Robot episode rows
┄┄┄┄┄┄┄┄┄┄

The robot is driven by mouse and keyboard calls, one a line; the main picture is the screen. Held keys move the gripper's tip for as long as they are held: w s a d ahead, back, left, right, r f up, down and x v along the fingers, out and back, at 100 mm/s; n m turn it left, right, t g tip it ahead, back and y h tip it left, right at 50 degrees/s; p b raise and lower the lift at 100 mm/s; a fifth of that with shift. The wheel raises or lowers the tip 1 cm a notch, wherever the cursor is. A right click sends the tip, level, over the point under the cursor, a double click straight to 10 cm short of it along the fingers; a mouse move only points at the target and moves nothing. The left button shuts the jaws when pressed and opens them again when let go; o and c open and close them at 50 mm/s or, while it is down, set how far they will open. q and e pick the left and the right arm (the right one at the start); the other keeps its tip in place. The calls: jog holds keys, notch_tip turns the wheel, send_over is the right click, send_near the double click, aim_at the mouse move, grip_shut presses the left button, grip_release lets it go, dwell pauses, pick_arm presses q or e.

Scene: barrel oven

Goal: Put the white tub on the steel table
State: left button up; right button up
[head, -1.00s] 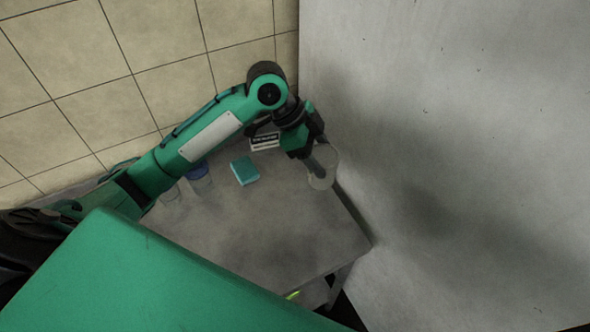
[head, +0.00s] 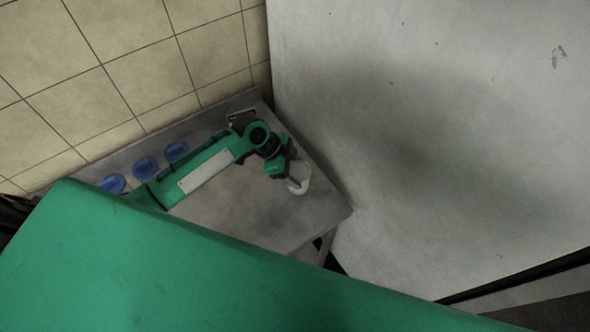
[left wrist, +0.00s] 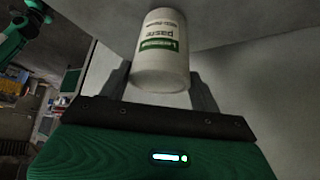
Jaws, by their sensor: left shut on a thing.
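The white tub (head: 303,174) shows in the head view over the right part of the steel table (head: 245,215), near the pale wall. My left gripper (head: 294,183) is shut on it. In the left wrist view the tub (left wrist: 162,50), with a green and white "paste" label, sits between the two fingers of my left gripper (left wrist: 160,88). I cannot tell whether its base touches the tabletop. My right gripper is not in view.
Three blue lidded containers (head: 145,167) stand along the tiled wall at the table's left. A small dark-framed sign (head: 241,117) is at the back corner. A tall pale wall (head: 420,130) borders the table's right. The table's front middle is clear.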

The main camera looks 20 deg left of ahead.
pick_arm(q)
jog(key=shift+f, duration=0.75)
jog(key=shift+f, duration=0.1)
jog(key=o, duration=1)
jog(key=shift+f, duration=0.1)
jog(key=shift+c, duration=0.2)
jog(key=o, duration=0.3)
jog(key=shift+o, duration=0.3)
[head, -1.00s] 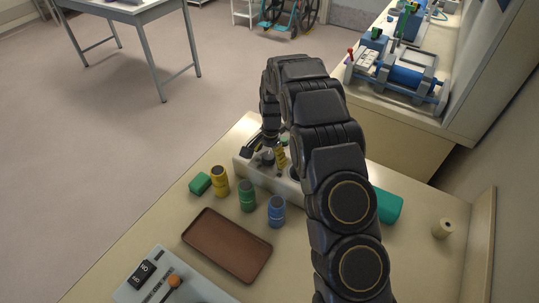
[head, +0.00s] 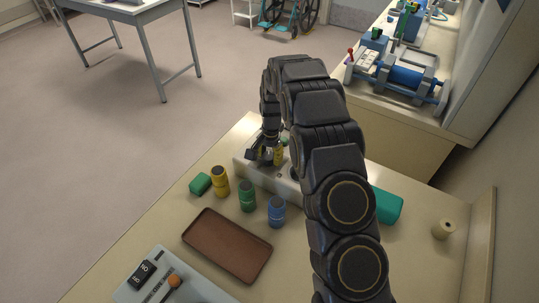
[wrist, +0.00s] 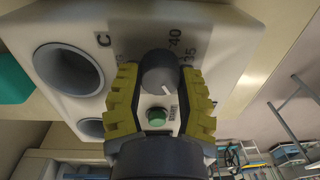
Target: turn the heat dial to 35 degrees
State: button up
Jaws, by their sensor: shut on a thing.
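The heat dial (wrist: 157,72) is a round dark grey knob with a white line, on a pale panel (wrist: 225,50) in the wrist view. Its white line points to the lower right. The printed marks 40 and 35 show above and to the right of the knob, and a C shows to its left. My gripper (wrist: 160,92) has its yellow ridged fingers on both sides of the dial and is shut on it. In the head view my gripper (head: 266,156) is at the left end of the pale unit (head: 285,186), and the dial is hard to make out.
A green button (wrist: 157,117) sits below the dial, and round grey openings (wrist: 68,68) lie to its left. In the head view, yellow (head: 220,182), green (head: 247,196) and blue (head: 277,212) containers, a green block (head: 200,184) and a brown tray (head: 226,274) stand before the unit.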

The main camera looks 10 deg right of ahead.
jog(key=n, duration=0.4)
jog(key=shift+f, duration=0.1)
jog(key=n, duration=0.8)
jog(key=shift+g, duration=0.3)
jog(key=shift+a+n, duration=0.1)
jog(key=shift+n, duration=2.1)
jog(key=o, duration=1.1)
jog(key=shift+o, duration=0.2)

┄┄┄┄┄┄┄┄┄┄

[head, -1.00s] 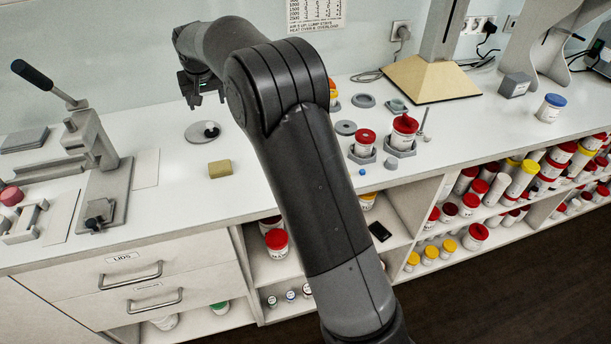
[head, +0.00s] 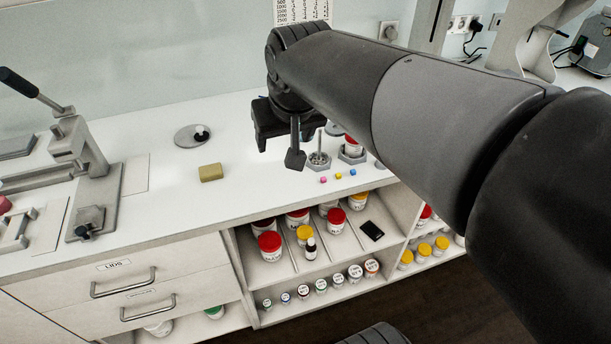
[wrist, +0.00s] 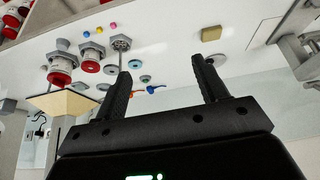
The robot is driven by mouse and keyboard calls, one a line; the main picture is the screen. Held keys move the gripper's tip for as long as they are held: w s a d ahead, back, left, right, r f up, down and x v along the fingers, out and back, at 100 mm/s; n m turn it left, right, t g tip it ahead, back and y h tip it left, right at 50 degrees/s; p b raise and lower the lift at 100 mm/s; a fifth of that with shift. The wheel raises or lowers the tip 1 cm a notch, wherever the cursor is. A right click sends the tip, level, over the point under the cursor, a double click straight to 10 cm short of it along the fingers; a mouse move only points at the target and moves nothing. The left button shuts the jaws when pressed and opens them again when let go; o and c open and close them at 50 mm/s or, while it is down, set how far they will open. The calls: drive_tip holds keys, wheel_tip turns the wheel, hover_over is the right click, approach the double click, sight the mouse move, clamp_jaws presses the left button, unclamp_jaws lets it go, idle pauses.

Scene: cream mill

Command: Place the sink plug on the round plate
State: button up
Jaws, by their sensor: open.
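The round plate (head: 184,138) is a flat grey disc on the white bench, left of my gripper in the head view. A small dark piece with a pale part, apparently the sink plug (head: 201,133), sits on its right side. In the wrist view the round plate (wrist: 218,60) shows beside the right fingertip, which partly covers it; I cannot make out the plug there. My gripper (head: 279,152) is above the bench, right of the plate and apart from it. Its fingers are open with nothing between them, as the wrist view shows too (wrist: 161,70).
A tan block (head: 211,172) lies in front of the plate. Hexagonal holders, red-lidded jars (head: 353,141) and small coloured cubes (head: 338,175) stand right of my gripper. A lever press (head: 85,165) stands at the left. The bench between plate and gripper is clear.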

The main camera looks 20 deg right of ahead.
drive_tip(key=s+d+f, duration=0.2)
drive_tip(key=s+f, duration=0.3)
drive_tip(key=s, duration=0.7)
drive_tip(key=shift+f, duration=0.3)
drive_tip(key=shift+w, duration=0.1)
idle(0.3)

┄┄┄┄┄┄┄┄┄┄

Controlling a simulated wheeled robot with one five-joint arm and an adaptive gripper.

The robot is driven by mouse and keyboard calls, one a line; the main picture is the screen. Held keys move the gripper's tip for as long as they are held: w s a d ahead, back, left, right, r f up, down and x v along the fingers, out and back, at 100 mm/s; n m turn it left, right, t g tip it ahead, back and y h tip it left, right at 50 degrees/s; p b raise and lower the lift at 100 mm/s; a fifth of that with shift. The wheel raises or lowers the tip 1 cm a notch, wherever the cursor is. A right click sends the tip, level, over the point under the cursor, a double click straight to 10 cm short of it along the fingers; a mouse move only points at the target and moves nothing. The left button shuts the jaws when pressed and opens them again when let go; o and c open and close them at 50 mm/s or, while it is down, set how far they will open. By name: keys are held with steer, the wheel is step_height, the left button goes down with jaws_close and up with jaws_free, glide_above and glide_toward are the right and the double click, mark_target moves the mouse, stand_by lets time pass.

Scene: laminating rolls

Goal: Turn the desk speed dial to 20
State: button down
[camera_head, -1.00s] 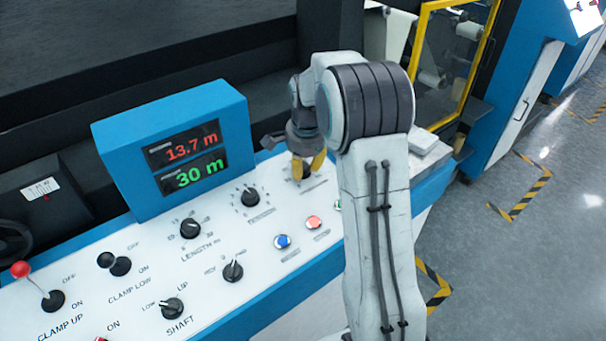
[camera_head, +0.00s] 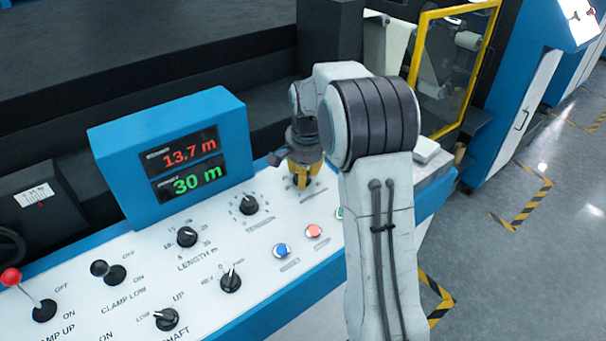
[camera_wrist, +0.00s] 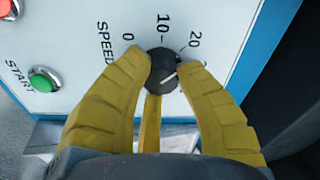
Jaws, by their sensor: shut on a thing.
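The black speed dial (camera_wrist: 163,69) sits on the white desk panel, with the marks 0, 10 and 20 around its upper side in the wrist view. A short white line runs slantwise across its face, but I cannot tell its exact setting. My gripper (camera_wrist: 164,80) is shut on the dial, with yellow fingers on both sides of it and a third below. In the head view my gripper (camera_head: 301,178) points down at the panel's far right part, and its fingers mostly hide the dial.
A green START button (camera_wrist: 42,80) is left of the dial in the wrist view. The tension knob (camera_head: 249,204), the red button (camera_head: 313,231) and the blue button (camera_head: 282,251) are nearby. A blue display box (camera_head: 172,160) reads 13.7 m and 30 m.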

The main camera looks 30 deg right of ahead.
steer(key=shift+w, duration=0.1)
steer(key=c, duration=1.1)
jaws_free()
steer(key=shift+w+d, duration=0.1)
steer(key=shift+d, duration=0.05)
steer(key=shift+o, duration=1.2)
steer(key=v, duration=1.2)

┄┄┄┄┄┄┄┄┄┄

• [Stated exercise]
Only the number is required: the count of lines containing the word "Goal".

• [Correct answer]
2